Sanders and his Democratic rival, Hillary Clinton spoke at a Democratic Party dinner in Milwaukee on Saturday night. In separate speeches before 1,500 people, the candidates tried to sum up their efforts.

Sanders, a U.S. senator from Vermont, spoke first.

“For the Democratic Party to succeed, we need a vibrancy and we need an energy and we need a level of grass-roots activism that we do not have at this moment. And what that means is, we need to bring in millions of young people who have never voted in their lives and I am proud that many of those young people are coming in to our campaign,” he said.

After a brief break, Clinton, a former secretary of state, took the stage. She said Democrats need to be ready for a tough campaign against Republicans this fall.

“We know they’re going to come at us with every possible insult and smear. They’ll do, say and spend whatever it takes to try to get the White House back,” Clinton said. “Now, this may be obvious to you, but I think we need a nominee who’s been tested and vetted already. And for 25 years, they’ve thrown everything they could at me, but I’m still standing.”

Clinton and Sanders referred to their differences on how to pay for efforts to make college more affordable and their approach to trade deals. But they avoided personal criticism of each other.
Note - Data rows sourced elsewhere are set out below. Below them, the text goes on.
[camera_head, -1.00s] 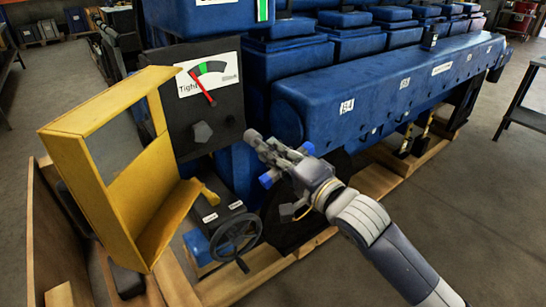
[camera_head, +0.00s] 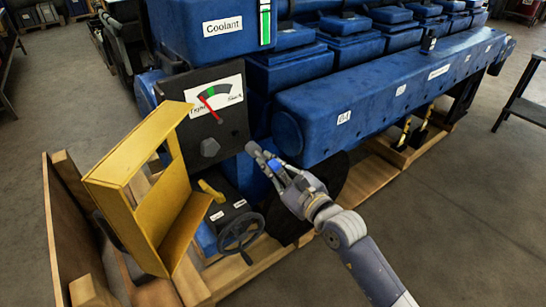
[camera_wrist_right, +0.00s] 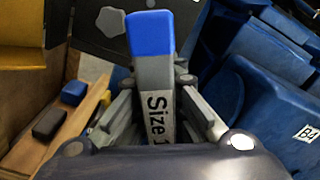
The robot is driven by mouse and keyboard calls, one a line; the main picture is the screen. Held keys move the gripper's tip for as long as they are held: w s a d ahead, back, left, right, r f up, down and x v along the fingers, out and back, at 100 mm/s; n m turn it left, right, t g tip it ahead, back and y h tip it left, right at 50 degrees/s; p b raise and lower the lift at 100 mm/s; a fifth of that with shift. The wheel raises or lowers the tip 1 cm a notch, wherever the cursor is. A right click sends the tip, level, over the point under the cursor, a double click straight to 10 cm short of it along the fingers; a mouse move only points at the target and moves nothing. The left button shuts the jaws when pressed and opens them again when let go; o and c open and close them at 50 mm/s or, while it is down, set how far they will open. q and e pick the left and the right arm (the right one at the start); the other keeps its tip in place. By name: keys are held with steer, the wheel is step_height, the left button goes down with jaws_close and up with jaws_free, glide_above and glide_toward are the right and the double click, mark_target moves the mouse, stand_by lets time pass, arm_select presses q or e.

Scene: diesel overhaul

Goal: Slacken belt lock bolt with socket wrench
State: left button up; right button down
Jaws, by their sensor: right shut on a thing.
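The bolt head also shows at the top of the right wrist view (camera_wrist_right: 112,20). My right gripper (camera_head: 280,176) is shut on the socket wrench (camera_wrist_right: 155,75), which is grey with a blue end and printed "Size 1", the rest hidden. My left gripper is not in view.
An open yellow cover (camera_head: 125,160) stands left of the panel. A handwheel (camera_head: 240,234) is below it. The blue engine (camera_head: 370,95) fills the back, with a coolant tank (camera_head: 215,45). Wooden pallet beams (camera_head: 375,180) run underneath.

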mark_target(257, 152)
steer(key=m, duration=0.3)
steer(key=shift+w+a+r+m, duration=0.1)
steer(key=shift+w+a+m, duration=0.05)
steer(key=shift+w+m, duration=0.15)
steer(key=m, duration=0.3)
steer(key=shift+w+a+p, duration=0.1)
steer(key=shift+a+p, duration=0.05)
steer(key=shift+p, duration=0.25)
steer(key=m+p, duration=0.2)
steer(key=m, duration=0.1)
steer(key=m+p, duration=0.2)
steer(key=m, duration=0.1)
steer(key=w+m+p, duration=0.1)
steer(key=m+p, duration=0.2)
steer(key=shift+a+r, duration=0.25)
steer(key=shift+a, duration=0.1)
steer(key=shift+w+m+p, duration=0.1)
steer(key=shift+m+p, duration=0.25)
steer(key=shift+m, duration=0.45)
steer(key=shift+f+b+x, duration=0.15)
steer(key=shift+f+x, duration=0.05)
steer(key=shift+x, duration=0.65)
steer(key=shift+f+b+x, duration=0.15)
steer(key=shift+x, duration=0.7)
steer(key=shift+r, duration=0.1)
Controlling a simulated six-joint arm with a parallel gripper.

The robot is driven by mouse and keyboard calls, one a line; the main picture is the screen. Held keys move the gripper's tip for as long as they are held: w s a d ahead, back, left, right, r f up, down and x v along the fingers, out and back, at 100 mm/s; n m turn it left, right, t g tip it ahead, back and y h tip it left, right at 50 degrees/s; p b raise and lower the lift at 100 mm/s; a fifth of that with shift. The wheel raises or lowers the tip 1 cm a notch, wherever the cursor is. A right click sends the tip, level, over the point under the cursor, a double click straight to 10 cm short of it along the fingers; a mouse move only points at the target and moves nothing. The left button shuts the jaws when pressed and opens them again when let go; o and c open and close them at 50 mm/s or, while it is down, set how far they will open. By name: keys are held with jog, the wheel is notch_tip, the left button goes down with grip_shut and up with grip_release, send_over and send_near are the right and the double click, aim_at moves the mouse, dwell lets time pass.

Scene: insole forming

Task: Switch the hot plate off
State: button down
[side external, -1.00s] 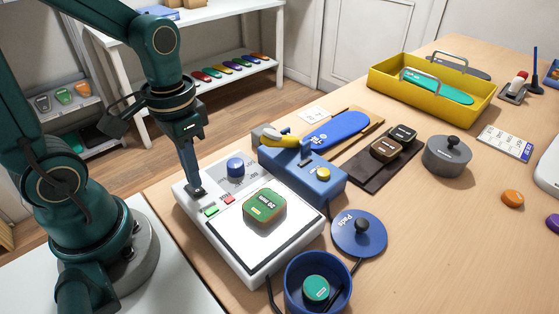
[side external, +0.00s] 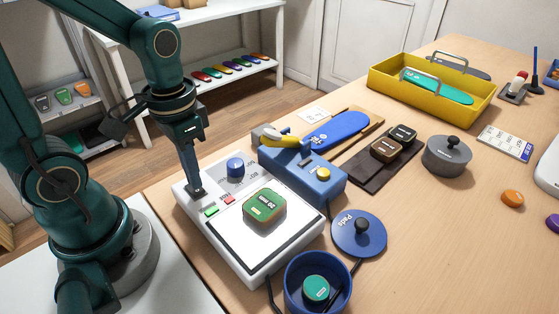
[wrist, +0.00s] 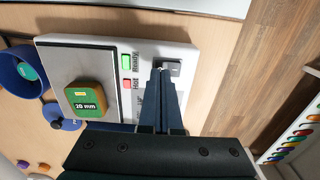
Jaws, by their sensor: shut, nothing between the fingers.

However, both criticized Republican Gov. Scott Walker, with Clinton calling Walker a “bully” for his political attacks on teachers, nurses and firefighters through pushing through Act 10 legislation. (Although, the firefighters union in Milwaukee continues to back the governor.)

Clinton also took a couple minutes to comment on state Supreme Court Justice Rebecca Bradley, who faces appeals court Judge JoAnne Kloppenburg in Tuesday’s election. Clinton called Bradley “a Walker-appointed judge” and referred to writings that Bradley made as a Marquette University student nearly 25 years ago about birth control, sexual assault and gays. Bradley has apologized for the writings, and says they do not reflect her views today.

“So tonight, I’m adding my voice to the chorus across Wisconsin saying, no to discrimination, no to hate speech and no to Bradley!” she said.

Many of the candidates, both for president and Supreme Court, have get out the vote efforts planned in Wisconsin Sunday.